People in Newfoundland and Labrador who use oil to heat their homes now have to adhere to new codes regarding their storage tanks.

The new regulations came into effect Wednesday and are intended to protect against oil spills and leaks.

However, the changes will cost homeowners roughly an extra $600 when they upgrade or purchase a new tank.

"We've been doing good work around this in reducing spills, but we need to get to that place where we have zero," said Minister of Environment and Conservation Dan Crummell.

"The cost of these spills are in the thousands, if not tens of thousands, or hundreds of thousands of dollars."

Crummell said the number of such incidents has been steadily declining over the last 15 years, since the record year of 2001 — which saw 604 recorded spills.

After that year, the department decided to adapt regulations proposed by the Canadian Standards Association, which has resulted in the number of spills dropping to 139 in total between April 2009 and March 2013.

Details of amendments

The new changes to the codes include several new rules designed to prevent oil from spilling out of the tank onto the ground, causing soil contamination.
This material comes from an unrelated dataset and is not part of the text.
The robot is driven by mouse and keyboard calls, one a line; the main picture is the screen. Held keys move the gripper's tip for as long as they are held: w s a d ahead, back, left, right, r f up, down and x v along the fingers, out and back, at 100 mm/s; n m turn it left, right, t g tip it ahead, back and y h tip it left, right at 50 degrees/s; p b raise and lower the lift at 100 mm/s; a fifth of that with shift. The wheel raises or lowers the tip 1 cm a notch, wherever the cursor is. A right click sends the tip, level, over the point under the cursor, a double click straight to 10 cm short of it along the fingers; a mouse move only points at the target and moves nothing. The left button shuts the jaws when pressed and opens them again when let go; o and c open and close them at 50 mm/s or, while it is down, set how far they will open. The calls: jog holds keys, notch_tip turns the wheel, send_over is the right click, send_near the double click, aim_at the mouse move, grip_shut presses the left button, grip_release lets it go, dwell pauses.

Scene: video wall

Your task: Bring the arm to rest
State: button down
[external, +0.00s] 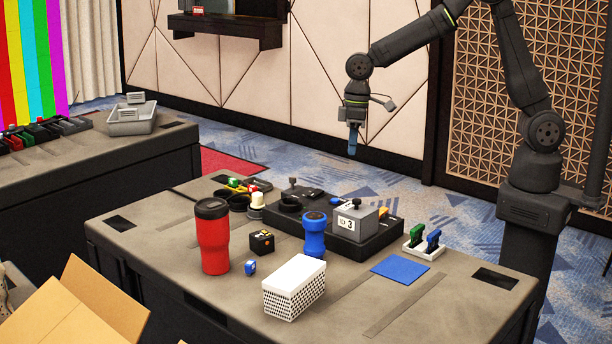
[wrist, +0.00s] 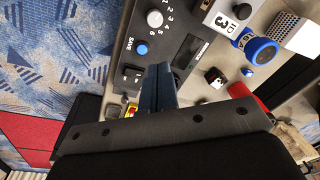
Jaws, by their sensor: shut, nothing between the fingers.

As well, the environment department says the requirements will better protect against home fire risk and will increase energy efficiency.

Home heating oil tank

The provincial Department of Environment and Conservation says the changes are necessary to stay in line with national standards.

The new codes include the requirements to have "dedicated openings" at the top of the tank for the purpose of water testing and the installation of a new containment device under the indoor filter.

The government has no plans to subsidize the cost of the new codes, and Crummell insists while the extra $600 may be an annoying expense for many, but that it's in the best interest of everyone.

"If you look at the big picture and the cost of clean-ups from these spills, it's a minor cost," he said.

"These are just amendments and upgrades to ensure the oil storage tanks are safer."